Think about that for a moment. When you're buying stock in a company, you aren't gambling on the success of it, but taking ownership in it, with the explicit understanding that the managers and directors will operate in a way that seeks to maximize the value of the return on your investment. Yet in the case of Fannie Mae, it exclusively operates with its conservator's interests in mind, not those of its shareholders.

Consider Berkshire Hathaway , Warren Buffett's empire that has been one of the best investments of the past half century. Care to guess what the line item at the bottom of the income statement is titled? "Comprehensive income attributable to Berkshire Hathaway shareholders" (emphasis mine). And at Fannie Mae? "Net income (loss) attributable to Fannie Mae" (emphasis, again, added).

In fact, Buffett even notes that the company's "long-term economic goal ... is to maximize Berkshire's average annual rate of gain in intrinsic business value on a per-share basis." That's a far cry from the "preserve and conserve," "sound and solvent" mentality that those at the helm of Freddie Mac hold.

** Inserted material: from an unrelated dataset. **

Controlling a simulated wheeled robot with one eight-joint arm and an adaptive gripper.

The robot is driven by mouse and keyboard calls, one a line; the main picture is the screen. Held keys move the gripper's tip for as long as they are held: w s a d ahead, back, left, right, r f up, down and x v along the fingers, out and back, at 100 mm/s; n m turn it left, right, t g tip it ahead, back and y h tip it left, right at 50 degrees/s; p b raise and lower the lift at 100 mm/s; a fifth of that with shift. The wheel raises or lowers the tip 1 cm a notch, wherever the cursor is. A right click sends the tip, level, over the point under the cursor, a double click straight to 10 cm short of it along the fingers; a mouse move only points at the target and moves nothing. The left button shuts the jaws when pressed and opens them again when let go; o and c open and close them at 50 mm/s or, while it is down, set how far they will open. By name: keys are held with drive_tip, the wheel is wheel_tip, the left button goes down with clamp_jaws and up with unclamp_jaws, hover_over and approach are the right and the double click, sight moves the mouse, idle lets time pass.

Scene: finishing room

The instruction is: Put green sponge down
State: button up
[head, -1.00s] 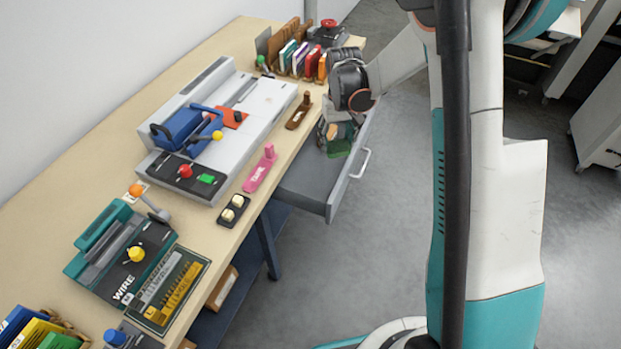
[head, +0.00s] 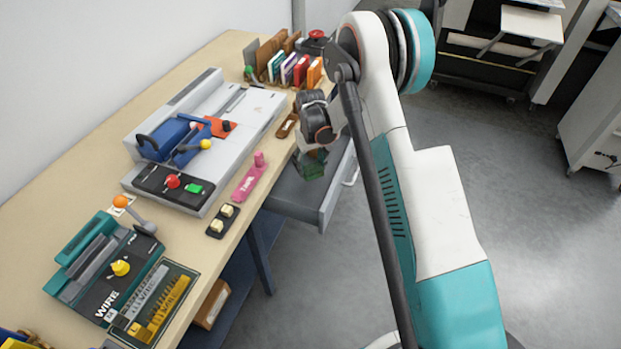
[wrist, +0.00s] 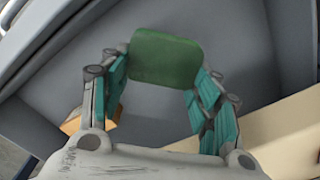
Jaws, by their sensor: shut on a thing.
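The green sponge (wrist: 166,58) is held between the teal-padded fingers of my gripper (wrist: 160,75) in the wrist view. In the head view the sponge (head: 313,170) hangs below my gripper (head: 312,155), over the open grey drawer (head: 300,200) at the table's right edge. The wrist view shows the drawer's grey floor (wrist: 160,110) behind the sponge. I cannot tell whether the sponge touches the drawer.
The wooden table (head: 60,190) carries a large grey machine (head: 262,112), a teal wire binder (head: 110,265), a pink tool (head: 250,180) and a row of small books (head: 290,68). A light wooden object (wrist: 110,98) shows beside the left finger in the wrist view.

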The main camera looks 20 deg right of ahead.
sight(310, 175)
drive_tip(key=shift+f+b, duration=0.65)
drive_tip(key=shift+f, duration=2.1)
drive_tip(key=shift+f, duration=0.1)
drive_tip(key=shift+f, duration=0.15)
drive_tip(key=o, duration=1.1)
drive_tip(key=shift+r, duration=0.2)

It isn't even so much that Fannie Mae is operating with its own best interests in mind, as doing so clearly has generated results. It's that Fannie is completely open to the reality that it simply doesn't care about its common shareholders, which is what you are when you buy into the company.

The following are all quotes from its most recent annual report:

"Because we are in conservatorship, we are no longer managed with a strategy to maximize shareholder returns."

"[E]very dollar of earnings that Fannie Mae and Freddie Mac generate will be used to benefit taxpayers for their investment in those firms."

"The conservatorship and investment by Treasury have had, and will continue to have, a material adverse effect on our common and preferred shareholders."

"The future of our company is uncertain."

It is not only open about its position of not operating with the best interests of the shareholders in mind. It is, in fact, adamant about it. Although many have sought to change this course of action, the federal government and those at Fannie Mae have given no indication that it will happen at all, much less anytime soon.

When you buy stock in a company, you're hoping that those directing the company will see to maximizing your return. But when you buy stock in Fannie Mae, you're willingly putting your money behind a company that plainly assures you it will not.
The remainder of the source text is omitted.